_DATA EXTRACT_:
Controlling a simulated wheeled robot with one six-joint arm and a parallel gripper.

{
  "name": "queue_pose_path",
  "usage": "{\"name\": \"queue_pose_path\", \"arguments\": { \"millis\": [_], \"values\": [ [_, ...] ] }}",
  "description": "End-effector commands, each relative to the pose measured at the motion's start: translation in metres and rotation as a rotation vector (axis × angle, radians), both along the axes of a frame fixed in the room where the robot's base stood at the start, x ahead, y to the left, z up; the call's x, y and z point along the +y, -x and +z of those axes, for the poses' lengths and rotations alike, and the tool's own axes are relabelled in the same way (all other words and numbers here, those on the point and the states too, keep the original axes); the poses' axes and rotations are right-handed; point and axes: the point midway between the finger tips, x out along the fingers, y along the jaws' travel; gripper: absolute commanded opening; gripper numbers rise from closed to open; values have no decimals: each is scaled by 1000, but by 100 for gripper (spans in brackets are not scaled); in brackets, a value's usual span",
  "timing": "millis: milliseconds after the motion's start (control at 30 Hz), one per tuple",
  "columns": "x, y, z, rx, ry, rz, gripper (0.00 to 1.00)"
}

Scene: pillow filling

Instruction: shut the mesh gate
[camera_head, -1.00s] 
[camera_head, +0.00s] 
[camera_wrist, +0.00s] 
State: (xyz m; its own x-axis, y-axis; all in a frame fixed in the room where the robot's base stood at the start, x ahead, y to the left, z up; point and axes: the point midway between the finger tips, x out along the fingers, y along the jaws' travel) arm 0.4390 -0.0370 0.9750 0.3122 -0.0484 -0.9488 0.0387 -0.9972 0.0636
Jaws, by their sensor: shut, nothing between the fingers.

_EXERCISE TASK_: Only the lines from the one containing "milliseconds after the" to the end of the data should be printed, exactly as they stand.

_FINAL ANSWER_:
  "timing": "millis: milliseconds after the motion's start (control at 30 Hz), one per tuple",
  "columns": "x, y, z, rx, ry, rz, gripper (0.00 to 1.00)"
}

Scene: pillow filling

Instruction: shut the mesh gate
[camera_head, -1.00s] 
[camera_head, +0.00s] 
[camera_wrist, +0.00s] 
State: (xyz m; its own x-axis, y-axis; all in a frame fixed in the room where the robot's base stood at the start, x ahead, y to the left, z up; point and axes: the point midway between the finger tips, x out along the fingers, y along the jaws' travel) arm 0.4390 -0.0370 0.9750 0.3122 -0.0484 -0.9488 0.0387 -0.9972 0.0636
Jaws, by their sensor: shut, nothing between the fingers.

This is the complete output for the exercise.